(Robot motion calls)
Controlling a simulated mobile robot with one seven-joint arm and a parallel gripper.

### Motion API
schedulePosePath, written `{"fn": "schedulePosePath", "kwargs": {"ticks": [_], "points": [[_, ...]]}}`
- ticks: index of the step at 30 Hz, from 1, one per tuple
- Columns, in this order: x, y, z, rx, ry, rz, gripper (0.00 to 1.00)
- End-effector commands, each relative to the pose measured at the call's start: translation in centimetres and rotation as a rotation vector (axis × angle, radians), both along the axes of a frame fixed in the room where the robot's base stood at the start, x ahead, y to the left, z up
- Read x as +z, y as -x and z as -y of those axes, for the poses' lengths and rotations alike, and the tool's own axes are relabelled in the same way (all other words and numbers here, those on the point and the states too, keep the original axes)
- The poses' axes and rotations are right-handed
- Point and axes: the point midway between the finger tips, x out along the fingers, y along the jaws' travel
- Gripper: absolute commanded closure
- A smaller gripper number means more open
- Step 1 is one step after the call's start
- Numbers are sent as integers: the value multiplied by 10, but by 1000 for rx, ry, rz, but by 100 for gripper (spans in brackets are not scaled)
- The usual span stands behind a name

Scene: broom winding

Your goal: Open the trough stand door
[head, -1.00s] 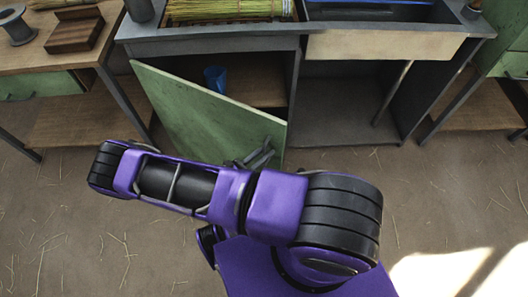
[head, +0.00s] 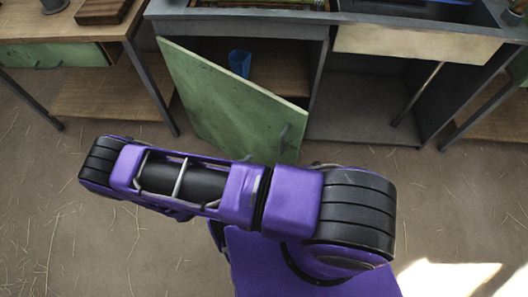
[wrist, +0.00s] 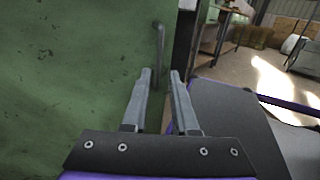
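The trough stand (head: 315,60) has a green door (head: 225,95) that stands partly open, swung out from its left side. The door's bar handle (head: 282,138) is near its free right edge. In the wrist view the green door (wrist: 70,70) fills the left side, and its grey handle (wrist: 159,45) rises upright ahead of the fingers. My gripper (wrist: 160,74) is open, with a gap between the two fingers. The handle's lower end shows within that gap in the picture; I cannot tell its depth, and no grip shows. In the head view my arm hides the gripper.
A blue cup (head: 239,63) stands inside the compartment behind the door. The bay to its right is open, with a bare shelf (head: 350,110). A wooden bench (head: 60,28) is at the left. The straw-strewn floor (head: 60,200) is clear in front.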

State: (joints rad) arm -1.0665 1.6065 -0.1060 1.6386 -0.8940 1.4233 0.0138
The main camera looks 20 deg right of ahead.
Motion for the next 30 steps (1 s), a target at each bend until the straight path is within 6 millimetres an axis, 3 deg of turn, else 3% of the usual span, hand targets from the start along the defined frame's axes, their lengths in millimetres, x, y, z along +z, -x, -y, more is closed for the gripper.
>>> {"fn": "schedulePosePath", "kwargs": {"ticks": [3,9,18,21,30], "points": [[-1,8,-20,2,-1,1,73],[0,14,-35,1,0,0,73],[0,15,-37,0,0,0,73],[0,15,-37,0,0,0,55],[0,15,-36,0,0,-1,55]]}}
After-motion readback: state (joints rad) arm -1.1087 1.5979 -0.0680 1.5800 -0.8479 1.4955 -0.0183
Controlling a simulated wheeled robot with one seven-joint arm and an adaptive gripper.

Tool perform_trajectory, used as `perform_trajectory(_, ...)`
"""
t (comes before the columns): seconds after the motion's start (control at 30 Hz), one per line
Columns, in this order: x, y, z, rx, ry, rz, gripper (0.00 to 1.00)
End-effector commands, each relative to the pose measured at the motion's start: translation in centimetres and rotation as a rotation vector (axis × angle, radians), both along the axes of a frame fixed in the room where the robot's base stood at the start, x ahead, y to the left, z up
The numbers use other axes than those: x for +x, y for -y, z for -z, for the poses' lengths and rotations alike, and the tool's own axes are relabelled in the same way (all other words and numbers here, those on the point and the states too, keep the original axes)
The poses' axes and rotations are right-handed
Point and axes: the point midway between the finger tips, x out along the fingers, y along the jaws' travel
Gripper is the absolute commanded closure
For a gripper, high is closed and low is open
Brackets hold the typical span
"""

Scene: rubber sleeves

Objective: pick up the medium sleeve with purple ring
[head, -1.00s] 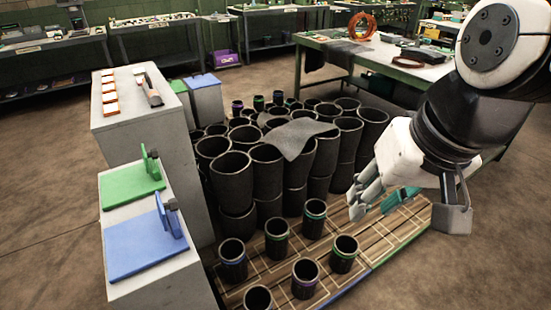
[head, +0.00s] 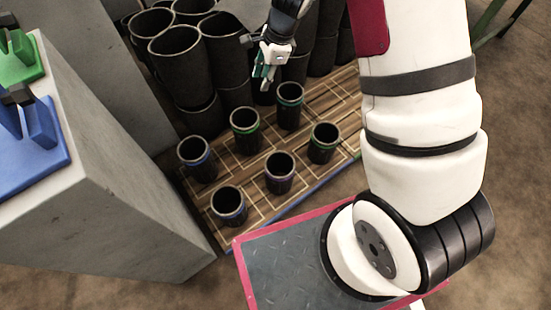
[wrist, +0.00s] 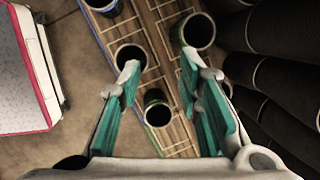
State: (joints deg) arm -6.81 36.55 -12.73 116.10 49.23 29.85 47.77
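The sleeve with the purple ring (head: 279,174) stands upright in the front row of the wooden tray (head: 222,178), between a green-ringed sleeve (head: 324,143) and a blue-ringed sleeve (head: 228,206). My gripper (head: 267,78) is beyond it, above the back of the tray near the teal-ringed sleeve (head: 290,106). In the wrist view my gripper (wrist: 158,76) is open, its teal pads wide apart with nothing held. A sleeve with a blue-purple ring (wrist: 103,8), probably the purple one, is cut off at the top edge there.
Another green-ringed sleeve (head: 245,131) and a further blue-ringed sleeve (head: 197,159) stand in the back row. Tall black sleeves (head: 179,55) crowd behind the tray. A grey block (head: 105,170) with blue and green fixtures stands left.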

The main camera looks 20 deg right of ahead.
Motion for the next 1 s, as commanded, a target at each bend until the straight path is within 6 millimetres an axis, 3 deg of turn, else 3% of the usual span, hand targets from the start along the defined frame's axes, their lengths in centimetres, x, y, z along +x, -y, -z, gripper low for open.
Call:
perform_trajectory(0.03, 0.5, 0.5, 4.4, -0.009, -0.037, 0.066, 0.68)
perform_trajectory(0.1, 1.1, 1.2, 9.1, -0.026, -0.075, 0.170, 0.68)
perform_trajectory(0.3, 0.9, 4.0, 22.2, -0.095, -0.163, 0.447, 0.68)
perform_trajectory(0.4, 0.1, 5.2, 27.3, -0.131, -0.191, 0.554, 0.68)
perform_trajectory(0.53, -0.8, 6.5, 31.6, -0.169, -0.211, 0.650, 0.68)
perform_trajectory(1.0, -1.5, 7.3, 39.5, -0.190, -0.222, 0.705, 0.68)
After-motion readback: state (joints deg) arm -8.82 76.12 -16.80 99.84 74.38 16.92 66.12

---

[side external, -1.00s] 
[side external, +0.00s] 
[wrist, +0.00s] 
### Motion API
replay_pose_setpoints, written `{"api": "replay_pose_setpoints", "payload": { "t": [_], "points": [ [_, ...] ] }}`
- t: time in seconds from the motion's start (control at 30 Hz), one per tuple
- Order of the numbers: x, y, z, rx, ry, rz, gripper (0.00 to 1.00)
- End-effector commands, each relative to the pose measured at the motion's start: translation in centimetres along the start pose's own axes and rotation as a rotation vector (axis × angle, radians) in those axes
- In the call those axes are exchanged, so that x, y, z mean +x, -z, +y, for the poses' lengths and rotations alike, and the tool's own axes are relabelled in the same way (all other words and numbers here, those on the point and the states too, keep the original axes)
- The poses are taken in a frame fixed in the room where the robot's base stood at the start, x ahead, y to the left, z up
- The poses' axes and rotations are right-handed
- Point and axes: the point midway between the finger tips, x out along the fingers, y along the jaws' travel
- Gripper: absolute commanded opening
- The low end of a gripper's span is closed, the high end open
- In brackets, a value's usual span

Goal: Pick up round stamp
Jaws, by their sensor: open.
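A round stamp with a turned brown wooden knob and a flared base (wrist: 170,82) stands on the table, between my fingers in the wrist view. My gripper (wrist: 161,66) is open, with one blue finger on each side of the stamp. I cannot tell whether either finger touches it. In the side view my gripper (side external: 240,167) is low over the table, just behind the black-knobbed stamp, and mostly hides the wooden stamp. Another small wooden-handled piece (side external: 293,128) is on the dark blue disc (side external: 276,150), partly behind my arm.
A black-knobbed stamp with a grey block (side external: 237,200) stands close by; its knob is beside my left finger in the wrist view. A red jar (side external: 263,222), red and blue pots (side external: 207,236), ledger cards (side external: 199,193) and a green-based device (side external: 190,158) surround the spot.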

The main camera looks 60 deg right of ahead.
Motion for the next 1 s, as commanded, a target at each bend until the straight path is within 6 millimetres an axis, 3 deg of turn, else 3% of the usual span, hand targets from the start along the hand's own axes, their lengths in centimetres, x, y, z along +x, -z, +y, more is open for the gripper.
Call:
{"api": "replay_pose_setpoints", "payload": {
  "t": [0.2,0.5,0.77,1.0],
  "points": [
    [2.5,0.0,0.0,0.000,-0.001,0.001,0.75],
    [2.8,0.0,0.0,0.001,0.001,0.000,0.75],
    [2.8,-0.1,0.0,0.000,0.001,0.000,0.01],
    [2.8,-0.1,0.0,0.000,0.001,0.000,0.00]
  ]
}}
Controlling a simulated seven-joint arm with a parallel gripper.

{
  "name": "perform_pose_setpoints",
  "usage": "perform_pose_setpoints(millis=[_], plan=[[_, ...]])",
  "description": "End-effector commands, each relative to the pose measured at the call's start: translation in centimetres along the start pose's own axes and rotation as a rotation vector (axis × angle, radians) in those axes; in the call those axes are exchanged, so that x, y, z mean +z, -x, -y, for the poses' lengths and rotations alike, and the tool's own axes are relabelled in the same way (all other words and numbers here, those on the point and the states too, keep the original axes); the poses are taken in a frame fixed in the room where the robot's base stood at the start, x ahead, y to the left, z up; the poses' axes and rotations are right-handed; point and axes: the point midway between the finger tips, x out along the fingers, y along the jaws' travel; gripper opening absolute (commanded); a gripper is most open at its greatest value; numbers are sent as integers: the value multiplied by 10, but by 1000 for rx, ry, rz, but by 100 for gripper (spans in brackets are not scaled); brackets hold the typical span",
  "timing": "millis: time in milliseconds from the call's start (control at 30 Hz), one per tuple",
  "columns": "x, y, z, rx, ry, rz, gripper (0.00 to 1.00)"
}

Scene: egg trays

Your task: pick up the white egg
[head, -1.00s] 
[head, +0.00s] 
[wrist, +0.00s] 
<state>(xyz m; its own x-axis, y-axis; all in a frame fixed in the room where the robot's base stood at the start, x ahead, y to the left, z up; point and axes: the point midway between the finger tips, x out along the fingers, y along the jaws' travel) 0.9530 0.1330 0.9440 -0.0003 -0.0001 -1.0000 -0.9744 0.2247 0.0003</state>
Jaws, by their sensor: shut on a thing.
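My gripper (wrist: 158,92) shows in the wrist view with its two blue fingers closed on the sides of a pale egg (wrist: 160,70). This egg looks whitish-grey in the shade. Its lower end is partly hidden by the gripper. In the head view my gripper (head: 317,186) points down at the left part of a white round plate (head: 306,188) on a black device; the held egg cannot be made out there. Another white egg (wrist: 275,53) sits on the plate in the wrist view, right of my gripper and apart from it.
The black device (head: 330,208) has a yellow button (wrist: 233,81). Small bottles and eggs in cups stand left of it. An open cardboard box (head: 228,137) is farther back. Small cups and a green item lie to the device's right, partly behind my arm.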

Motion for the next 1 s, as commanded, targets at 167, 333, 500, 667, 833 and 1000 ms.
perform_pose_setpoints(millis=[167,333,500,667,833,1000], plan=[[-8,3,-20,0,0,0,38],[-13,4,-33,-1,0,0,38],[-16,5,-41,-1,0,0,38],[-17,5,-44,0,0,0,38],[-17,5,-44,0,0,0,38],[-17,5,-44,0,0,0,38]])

* * *

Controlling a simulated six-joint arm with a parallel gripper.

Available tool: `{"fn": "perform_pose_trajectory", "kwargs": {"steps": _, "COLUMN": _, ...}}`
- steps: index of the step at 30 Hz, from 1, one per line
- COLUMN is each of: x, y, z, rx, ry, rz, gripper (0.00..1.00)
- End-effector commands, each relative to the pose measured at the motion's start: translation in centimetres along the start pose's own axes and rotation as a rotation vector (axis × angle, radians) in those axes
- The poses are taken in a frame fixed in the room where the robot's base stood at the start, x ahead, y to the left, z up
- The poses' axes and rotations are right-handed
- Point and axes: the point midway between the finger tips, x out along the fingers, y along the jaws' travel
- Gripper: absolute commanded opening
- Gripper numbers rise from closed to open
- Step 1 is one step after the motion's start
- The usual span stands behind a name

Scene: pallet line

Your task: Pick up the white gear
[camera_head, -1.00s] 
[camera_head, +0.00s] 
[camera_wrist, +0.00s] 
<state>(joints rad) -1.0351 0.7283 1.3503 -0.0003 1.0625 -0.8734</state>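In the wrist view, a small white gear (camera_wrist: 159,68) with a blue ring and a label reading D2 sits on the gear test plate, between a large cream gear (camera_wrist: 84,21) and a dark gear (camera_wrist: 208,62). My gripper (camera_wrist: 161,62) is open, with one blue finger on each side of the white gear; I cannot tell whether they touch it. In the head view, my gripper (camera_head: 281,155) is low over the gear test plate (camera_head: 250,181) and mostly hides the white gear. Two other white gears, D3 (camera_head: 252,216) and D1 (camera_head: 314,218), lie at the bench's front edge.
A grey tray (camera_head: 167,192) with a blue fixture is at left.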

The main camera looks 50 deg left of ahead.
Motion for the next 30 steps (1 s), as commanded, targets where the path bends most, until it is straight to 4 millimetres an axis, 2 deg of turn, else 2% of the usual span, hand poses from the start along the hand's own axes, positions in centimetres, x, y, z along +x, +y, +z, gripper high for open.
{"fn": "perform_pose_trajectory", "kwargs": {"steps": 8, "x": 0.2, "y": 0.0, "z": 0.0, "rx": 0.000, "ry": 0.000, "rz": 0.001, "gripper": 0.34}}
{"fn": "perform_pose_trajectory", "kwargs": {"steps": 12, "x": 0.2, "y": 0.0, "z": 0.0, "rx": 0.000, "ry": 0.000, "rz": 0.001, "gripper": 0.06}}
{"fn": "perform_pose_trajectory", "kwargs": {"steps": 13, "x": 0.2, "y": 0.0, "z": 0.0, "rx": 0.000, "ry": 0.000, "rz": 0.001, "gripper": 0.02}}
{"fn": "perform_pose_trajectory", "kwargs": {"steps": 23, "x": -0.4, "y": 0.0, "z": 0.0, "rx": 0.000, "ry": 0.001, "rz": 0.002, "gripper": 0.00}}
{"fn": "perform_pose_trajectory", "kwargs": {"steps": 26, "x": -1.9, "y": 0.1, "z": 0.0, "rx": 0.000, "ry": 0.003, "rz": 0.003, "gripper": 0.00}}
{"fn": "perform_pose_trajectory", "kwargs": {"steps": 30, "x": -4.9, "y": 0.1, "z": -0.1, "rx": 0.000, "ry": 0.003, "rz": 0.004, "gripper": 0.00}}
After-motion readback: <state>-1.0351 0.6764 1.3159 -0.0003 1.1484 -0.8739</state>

- Directions: Pick out and copy the lines of the entries that hold the string "simulated".

- Output for this exercise:
Controlling a simulated mobile robot with one seven-joint arm and a parallel gripper.
Controlling a simulated wheeled robot with one seven-joint arm and an adaptive gripper.
Controlling a simulated seven-joint arm with a parallel gripper.
Controlling a simulated six-joint arm with a parallel gripper.

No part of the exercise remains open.